When I was in my undergrad, back when dinosaurs still roamed the earth, my Political Sociology prof invited the head of the local John Birch Society to speak to our class. None of us agreed with anything the man said, including the prof, a liberal and an atheist. But it was valuable. We learned from the experience. And we listened, asked polite but pointed questions, made him a little nervous, and he left convinced he swayed our opinion. His conversation stayed on the topics he was invited to speak about.
I have been to many seminars and talks with controversial speakers, some I didn’t agree with, others I did. It did me no harm, sharpened my critical thinking skills by forcing me to engage with the other side’s arguments, and strengthened my own view because I had to defend against new ideas (when it didn’t change my view).

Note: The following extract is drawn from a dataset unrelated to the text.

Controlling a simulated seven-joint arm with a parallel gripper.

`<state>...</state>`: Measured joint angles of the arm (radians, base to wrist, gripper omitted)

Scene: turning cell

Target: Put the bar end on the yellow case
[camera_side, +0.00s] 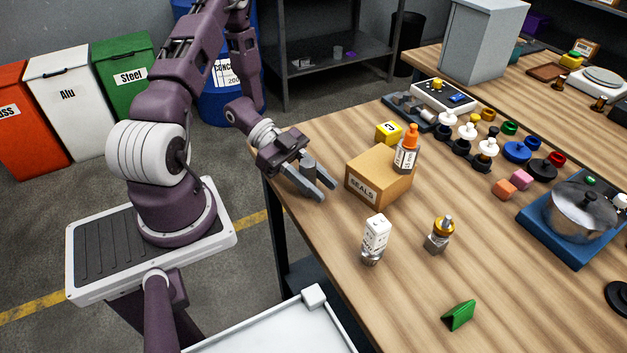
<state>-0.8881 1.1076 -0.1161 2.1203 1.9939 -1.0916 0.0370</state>
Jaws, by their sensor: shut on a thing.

Students have no idea what sort of education they are missing by refusing to hear any speakers they disagree with. Maybe they don’t want education. A lot of students only want a piece of paper claiming they have an education.
My experience has been much like ink last’s. I suspect that holds true for much of ‘our’ generation. I’ve noted a strong desire in many young people not to have their currently held belief systems challenged. I understand that, it can be discomforting. Then again it can be exciting, revolutionary, and a moment of evolution. I guess if you keep telling yourself (or are told by someone else) that you’re right and that’s that, your world just crumbles away with the first chip. Applies to left and right.

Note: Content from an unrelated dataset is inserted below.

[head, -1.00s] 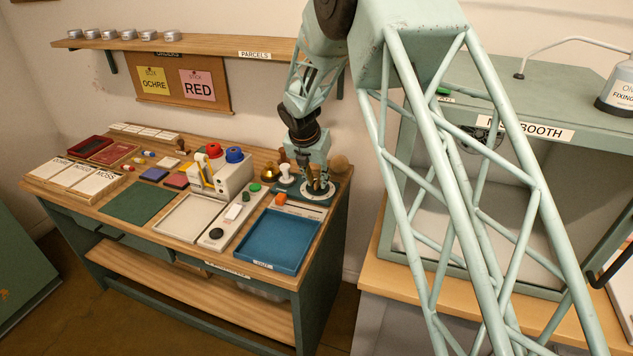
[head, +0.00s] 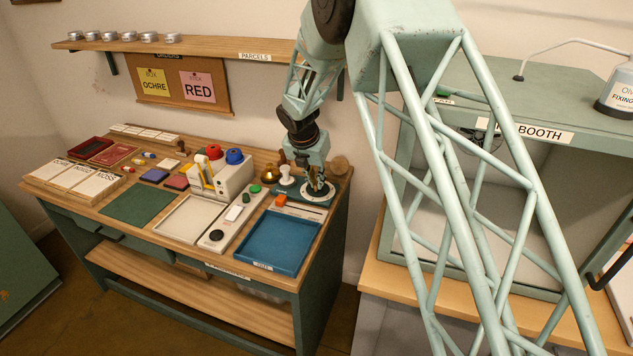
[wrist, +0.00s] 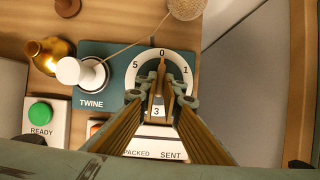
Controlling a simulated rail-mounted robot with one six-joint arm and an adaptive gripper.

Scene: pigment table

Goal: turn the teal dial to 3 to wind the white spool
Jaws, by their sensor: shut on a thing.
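The dial's white number ring (wrist: 187,72) sits on a teal base plate (wrist: 100,52) marked TWINE. The digits 0, 1, 5 and 3 show. My gripper (wrist: 160,88) is shut on the dial's knob at the ring's middle. In the head view my gripper (head: 317,188) is down at the ring, beside the spool (head: 286,176).
A brass weight-like object (wrist: 52,55) stands left of the spool. A green READY button (wrist: 40,113) is at lower left. A blue tray (head: 273,265) lies in front of the dial. The booth (head: 450,215) stands to the right.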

1) Person is invited to speak.
2) Leaflets threatening person and calling her names are circulated.
3) Person is found guilty of future hate crimes.

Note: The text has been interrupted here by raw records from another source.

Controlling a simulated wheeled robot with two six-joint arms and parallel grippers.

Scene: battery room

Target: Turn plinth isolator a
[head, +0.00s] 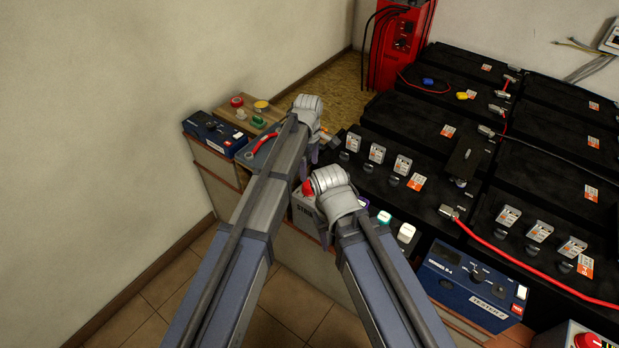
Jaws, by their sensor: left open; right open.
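No label reading plinth isolator a is legible. A red round knob (588,341) on a pale box is cut off at the bottom right corner; it may be an isolator. A black handle on a dark plate (463,161) stands among the batteries; I cannot tell its function. My left gripper (313,152) is open above the back left part of the bench, mostly hidden by its own arm. My right gripper (326,228) is open, lower and nearer, by a grey box (303,208) at the bench's front edge. Both grippers are far left of the red knob and apart from the black handle.
Black batteries (560,100) with terminals and orange labels fill the right side. A blue tester (470,285) sits at the front, and another blue device (216,132) at the back left. A red cabinet (400,45) stands behind. Red cables (540,270) cross the batteries.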

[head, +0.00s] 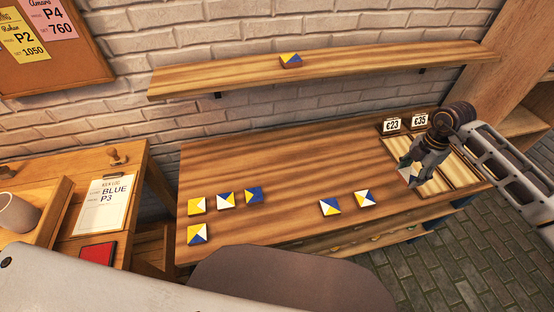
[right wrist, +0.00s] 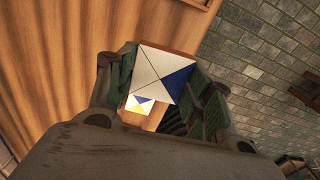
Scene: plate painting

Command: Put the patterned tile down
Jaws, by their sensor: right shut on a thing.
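My right gripper (head: 410,172) is over the divided wooden tray (head: 459,172) at the right end of the table. In the right wrist view, my right gripper (right wrist: 166,88) is shut on a patterned tile (right wrist: 154,62), white with one blue triangle and thin diagonal lines. In the head view the fingers largely hide this tile. A second tile (right wrist: 139,105), white, blue and yellow, shows beyond the held one in the right wrist view. The gap between the held tile and the surface under it cannot be told. My left gripper is not in view.
Several yellow, white and blue tiles lie on the table, such as a yellow-and-white tile (head: 196,206) at left and a blue-and-white tile (head: 363,199) mid-right. Price cards (head: 391,125) stand behind the tray. A wall shelf (head: 370,64) holds one tile (head: 291,61). The table's middle (head: 300,165) is clear.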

I mean, maybe there was another step between 2 and 3 where someone looked into what I will loosely call allegations of Terfdom that isn’t mentioned. Maybe some genocidal tweets were unearthed. Especially if something like “I’m not convinced someone with a penis can be accurately described as a woman” counts. But still, I would have thought that the next logical step after 2 would be a stern “this is a place of learning and threats and abuse is not how we engage with people we disagree with”.